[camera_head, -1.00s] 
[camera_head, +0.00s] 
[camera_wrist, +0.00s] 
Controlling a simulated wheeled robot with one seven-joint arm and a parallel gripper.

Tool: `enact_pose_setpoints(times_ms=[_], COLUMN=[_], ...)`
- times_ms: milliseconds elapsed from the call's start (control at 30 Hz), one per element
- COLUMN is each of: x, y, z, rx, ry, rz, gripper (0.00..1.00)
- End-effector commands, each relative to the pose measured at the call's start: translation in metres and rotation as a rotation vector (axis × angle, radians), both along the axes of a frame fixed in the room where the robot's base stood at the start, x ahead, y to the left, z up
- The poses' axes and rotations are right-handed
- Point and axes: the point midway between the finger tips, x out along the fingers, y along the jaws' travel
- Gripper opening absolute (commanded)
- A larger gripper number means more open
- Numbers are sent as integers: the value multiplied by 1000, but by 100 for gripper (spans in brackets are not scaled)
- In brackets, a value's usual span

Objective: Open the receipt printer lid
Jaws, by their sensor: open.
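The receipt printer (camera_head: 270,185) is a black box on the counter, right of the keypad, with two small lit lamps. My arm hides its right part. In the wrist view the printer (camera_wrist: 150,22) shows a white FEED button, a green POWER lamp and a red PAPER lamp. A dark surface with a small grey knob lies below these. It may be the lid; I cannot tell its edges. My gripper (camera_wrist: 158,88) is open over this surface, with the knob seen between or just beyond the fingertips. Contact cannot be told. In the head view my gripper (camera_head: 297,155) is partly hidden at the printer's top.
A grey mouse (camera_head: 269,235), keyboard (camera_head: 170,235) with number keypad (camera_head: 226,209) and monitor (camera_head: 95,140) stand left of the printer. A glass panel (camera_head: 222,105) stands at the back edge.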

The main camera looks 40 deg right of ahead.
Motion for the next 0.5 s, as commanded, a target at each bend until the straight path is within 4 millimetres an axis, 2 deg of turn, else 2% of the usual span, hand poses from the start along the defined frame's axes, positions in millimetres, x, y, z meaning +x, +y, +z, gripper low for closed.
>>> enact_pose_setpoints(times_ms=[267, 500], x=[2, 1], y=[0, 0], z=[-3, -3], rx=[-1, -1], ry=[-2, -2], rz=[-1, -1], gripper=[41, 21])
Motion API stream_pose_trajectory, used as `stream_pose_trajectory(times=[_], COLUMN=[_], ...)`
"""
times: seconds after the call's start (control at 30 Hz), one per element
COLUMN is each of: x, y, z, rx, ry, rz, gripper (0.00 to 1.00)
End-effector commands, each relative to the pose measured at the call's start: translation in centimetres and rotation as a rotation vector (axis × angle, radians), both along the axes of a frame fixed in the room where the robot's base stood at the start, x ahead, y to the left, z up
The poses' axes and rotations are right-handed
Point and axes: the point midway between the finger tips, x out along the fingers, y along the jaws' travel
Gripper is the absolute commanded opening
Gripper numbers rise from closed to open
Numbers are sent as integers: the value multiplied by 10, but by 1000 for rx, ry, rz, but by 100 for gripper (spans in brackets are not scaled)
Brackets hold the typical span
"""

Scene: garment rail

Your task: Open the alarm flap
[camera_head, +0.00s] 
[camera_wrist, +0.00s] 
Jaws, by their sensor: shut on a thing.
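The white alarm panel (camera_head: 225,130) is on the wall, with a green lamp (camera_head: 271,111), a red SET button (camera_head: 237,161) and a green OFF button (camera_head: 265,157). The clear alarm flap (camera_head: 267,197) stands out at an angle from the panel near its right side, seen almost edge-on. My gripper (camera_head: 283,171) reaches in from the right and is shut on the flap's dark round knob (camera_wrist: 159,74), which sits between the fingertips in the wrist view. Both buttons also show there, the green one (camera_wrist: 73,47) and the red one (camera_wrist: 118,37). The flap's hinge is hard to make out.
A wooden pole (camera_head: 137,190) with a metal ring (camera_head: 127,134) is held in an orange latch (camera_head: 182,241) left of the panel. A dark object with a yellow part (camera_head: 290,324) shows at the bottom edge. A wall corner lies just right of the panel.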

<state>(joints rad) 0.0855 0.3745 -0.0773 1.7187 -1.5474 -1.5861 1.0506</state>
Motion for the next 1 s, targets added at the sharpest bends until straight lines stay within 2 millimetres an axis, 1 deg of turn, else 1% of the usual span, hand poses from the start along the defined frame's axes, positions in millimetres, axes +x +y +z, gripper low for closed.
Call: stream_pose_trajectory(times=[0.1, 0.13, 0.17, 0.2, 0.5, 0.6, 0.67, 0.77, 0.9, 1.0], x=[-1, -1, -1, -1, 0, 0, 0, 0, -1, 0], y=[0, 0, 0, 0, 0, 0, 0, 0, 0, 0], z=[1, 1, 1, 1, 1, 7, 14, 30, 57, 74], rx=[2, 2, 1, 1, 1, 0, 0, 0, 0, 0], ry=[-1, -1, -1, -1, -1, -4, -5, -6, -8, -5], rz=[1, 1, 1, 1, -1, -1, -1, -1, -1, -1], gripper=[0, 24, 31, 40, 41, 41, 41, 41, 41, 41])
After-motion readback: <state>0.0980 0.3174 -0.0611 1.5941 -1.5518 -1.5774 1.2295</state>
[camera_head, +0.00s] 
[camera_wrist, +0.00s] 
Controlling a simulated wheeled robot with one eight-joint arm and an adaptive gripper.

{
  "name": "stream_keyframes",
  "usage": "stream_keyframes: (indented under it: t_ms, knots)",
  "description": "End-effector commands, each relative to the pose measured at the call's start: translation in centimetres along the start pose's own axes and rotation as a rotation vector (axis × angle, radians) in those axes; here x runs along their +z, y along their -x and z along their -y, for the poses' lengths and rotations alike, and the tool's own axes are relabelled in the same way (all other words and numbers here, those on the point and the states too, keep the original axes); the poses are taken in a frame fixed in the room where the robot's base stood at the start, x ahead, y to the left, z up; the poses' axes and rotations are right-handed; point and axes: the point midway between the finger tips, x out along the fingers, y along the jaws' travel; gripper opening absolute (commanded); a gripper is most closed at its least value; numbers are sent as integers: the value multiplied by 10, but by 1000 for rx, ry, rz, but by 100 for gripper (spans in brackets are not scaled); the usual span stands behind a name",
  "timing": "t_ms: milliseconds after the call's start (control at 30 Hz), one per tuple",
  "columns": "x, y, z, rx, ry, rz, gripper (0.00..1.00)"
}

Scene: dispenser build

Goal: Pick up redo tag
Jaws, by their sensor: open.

────

Do this =>
Count each line of the entries that holds the word "else", then state the total and nothing more.

Expected output =>
2